Among the records below, find each line that includes the string "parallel" and copy it.

— begin —

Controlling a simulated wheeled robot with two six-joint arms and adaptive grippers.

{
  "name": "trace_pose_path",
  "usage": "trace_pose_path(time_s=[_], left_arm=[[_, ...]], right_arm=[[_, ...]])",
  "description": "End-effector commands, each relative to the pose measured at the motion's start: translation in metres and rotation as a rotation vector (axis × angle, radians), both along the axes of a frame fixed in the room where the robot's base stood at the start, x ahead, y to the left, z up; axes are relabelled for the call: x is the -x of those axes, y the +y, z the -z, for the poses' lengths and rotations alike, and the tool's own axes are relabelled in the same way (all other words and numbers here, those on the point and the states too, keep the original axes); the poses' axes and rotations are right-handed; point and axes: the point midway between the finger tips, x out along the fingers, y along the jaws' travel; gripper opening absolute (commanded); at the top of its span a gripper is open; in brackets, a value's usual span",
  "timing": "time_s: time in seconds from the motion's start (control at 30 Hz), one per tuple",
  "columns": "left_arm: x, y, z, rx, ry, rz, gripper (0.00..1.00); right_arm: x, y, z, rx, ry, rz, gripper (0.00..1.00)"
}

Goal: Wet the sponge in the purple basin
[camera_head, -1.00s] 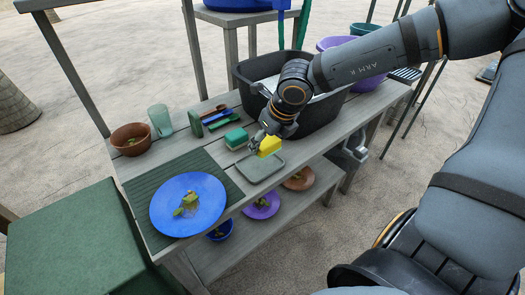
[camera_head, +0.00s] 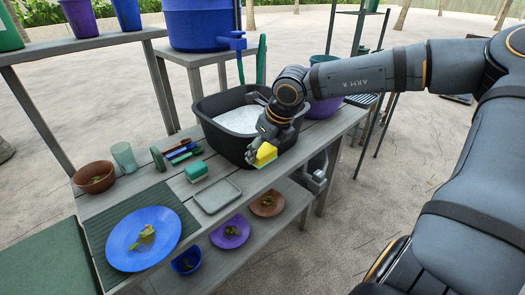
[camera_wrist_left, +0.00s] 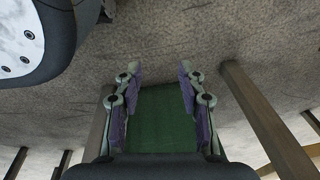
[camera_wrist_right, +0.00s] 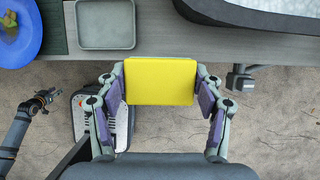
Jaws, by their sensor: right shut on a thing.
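The yellow sponge (camera_head: 265,154) is in my right gripper (camera_head: 262,148), which is shut on it. In the right wrist view the sponge (camera_wrist_right: 160,81) sits between both fingers, beyond the table's front edge. The purple basin (camera_head: 325,105) stands at the back right, partly hidden behind my right arm. Its inside is not visible. My left gripper (camera_wrist_left: 155,90) is open and empty in the left wrist view, with a green surface showing between its fingers. It is not seen in the head view.
A black tub (camera_head: 225,137) with whitish contents stands behind my right gripper. A grey tray (camera_head: 216,196), a green-and-white sponge (camera_head: 196,171), a blue plate (camera_head: 143,238), a brown bowl (camera_head: 94,176) and a clear cup (camera_head: 124,157) are on the table. Plates lie on the lower shelf.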

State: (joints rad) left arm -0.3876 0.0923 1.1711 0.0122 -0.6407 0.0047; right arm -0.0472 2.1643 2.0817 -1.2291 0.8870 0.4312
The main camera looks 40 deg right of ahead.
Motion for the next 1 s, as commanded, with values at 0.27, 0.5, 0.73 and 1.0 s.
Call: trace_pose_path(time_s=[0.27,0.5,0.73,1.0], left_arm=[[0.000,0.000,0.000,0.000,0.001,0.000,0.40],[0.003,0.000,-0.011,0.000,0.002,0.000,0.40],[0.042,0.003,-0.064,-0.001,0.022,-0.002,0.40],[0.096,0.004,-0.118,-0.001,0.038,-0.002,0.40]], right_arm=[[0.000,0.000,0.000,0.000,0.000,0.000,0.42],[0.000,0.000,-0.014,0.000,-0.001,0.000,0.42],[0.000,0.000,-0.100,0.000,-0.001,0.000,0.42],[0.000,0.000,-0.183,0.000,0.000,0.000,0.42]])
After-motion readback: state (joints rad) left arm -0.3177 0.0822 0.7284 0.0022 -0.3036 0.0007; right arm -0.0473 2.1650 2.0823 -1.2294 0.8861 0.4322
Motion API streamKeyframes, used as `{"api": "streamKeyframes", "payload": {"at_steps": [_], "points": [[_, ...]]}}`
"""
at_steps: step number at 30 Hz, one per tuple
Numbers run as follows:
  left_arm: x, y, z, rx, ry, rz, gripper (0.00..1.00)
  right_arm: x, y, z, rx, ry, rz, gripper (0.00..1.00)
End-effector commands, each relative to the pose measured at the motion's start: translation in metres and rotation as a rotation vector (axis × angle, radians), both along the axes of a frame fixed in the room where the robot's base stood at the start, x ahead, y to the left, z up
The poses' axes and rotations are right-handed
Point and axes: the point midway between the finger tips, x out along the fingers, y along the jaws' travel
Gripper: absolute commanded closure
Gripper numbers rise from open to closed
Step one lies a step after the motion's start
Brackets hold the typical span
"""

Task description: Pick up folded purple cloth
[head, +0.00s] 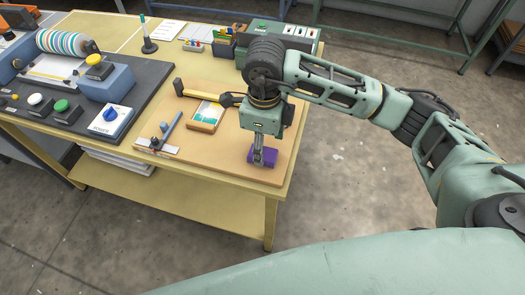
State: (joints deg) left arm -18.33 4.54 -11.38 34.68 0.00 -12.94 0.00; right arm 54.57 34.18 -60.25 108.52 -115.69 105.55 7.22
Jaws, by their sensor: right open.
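The folded purple cloth (268,154) lies on the wooden board near the right front corner of the table. My right gripper (258,162) points straight down over the cloth, with its fingertips at or just in front of it. The fingers hide part of the cloth, and I cannot tell whether they touch it. The right gripper is open. My left gripper is not in the head view.
A green box (265,28) stands at the back.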

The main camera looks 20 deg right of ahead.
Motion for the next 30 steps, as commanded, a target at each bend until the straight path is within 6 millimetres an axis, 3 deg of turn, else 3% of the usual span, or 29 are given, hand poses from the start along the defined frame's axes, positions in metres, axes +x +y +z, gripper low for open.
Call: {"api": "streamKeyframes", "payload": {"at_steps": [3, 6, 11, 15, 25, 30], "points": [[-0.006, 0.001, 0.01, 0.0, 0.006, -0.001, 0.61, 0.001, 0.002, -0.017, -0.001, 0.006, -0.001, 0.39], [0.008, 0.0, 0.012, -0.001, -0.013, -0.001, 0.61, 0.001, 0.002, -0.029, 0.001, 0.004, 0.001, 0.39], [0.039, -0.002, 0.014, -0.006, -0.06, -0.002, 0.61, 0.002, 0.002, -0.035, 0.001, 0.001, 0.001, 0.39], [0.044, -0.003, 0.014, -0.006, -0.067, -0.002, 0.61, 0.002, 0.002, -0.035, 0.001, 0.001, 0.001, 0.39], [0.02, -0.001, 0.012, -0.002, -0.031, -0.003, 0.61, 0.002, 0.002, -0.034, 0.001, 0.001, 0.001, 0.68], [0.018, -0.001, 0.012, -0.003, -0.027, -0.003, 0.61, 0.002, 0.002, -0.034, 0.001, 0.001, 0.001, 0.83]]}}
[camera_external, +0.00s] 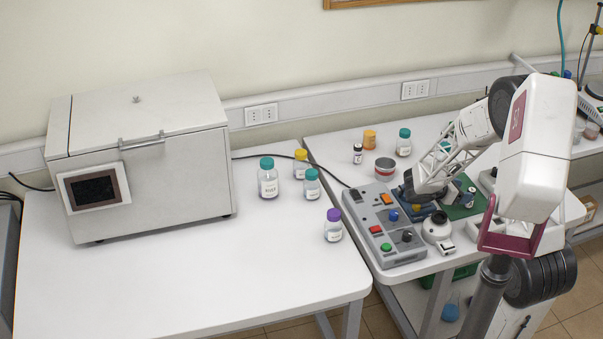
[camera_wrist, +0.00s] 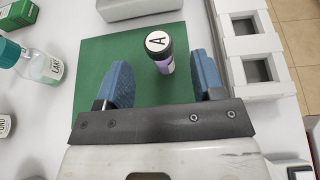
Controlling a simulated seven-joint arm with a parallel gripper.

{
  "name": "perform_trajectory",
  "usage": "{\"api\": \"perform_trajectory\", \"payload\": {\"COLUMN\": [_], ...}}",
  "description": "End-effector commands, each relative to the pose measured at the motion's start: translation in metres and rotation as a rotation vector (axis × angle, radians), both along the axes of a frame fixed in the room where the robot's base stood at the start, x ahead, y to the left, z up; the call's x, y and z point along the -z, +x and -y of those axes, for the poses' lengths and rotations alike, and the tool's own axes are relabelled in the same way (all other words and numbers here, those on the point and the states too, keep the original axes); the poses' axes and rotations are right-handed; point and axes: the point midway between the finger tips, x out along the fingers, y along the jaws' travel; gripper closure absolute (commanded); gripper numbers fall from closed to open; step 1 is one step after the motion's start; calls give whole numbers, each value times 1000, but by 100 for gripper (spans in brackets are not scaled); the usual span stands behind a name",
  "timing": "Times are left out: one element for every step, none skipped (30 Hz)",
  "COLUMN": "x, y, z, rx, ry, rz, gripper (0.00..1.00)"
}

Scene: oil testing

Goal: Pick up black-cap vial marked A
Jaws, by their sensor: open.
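The black-cap vial marked A (camera_wrist: 158,42) stands on a green mat in the wrist view. Its cap has a white top with a black letter A, and its body is purple. My gripper (camera_wrist: 162,74) is open, with its two blue fingers apart. The vial appears between and slightly beyond the fingertips, nearer the right finger, with no contact visible. In the external view my gripper is low over the right table, partly hidden by my arm. I cannot clearly make out the marked vial there.
The green mat (camera_wrist: 105,52) lies under the vial. A white rack with square holes (camera_wrist: 239,49) stands close on the right, and a teal-capped bottle (camera_wrist: 38,64) on the left. In the external view a grey button box (camera_external: 384,226) is left of my gripper. Another black-cap vial (camera_external: 358,154) stands farther back.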

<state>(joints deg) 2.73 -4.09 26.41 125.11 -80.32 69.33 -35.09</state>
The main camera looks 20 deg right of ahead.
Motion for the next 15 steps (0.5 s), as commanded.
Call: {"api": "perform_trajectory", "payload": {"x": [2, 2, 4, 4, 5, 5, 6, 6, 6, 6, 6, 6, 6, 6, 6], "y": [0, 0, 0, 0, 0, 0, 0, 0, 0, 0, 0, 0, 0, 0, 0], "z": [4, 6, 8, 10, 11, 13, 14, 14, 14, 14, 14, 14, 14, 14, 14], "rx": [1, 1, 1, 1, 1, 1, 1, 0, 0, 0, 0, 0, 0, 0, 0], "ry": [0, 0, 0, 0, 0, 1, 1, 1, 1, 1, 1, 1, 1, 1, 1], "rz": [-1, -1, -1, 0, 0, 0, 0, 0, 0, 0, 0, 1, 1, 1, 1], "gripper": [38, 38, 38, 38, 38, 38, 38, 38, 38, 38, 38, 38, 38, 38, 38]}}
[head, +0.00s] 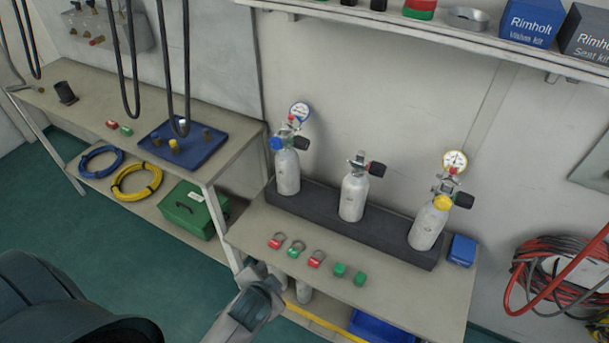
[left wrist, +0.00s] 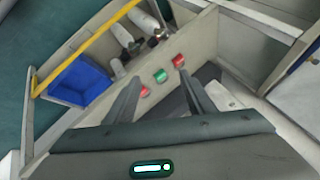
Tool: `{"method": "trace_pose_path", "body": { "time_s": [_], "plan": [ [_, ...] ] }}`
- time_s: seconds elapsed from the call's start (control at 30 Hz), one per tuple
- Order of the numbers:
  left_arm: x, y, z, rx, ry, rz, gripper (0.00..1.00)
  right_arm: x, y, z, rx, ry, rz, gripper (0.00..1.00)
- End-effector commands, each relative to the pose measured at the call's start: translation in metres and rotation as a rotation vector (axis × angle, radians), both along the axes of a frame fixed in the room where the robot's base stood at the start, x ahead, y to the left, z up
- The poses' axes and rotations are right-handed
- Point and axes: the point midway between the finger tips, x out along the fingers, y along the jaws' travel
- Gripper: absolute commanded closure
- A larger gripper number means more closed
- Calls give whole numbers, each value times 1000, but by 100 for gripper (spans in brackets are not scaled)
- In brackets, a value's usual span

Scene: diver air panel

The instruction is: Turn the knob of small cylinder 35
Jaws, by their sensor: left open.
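Three small white cylinders stand in a dark rack (head: 300,207) on the bench in the head view. The left cylinder (head: 287,172) has a blue knob (head: 276,143), a black knob and a gauge. The middle cylinder (head: 353,197) has a black knob (head: 377,169) and no visible gauge. The right cylinder (head: 428,226) tilts and has a yellow knob (head: 443,203), a black knob and a gauge. I cannot read which is 35. My left gripper (head: 262,288) is near the bench's front edge, apart from the cylinders. Its fingers (left wrist: 160,78) are open and empty in the left wrist view.
Red and green tags (head: 316,260) lie along the bench front; some show between my fingers in the left wrist view. A blue box (head: 462,250) sits right of the rack. A shelf (head: 430,33) overhangs behind. A blue tray (left wrist: 78,82) is below the bench.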

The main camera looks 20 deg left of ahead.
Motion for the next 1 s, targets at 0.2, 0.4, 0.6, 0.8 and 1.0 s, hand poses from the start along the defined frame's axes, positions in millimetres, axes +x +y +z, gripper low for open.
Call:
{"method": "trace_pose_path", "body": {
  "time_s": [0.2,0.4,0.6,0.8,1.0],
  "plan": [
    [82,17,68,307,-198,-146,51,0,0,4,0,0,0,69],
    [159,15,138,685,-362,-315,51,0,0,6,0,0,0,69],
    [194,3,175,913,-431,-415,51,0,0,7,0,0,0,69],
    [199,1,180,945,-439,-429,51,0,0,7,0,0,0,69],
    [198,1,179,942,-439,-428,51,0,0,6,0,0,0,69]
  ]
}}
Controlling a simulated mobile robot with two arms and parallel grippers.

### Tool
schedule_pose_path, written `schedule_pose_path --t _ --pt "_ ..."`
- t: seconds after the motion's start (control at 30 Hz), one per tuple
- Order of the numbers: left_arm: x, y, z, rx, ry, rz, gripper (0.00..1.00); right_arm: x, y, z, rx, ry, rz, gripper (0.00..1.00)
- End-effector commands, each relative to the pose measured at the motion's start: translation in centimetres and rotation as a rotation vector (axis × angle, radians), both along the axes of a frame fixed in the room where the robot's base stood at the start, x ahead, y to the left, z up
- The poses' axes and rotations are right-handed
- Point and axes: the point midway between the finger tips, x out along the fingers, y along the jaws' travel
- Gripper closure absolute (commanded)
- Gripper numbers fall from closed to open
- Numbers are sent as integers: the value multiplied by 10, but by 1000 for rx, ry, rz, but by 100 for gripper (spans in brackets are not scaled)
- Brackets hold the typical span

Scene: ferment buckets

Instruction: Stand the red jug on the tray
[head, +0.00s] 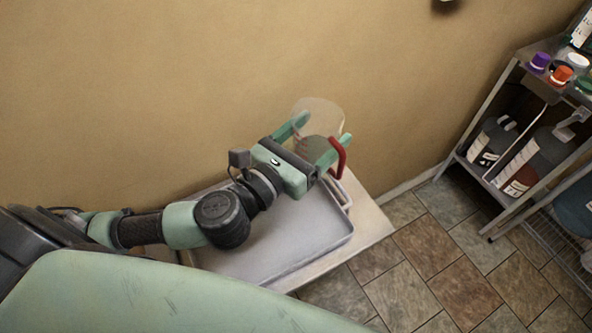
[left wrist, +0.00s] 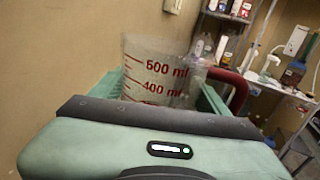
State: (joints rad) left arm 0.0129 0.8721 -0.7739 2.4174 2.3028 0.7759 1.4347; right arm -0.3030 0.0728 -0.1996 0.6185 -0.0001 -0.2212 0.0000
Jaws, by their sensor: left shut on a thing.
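The red jug (head: 318,115) is a clear measuring jug with a red handle and red volume marks. My left gripper (head: 318,138) is shut on the jug's body, with one finger on each side. In the left wrist view the jug (left wrist: 155,72) looks roughly upright between the fingers of the gripper (left wrist: 165,85), its red handle on the right. The grey tray (head: 300,235) lies on a small pale table, partly under my left arm. In the head view the jug appears beyond the tray's far edge; its base is hidden and its height above the table cannot be told. My right gripper is not in view.
The pale table (head: 375,225) stands by the tan wall (head: 130,90). A metal shelf rack (head: 480,165) at the right holds several bottles and jugs. Tiled floor (head: 440,270) lies open between the table and the rack. The tray's visible surface is bare.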

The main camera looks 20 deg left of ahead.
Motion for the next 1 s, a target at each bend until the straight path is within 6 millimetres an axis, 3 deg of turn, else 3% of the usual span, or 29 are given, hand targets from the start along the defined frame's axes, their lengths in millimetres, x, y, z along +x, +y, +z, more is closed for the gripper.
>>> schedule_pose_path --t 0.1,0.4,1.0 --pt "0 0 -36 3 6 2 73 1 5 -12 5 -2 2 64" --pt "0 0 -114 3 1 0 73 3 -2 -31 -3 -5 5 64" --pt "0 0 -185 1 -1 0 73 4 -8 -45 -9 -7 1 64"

— end —

# Task result:
Controlling a simulated seven-joint arm with a parallel gripper.
Controlling a simulated mobile robot with two arms and parallel grippers.

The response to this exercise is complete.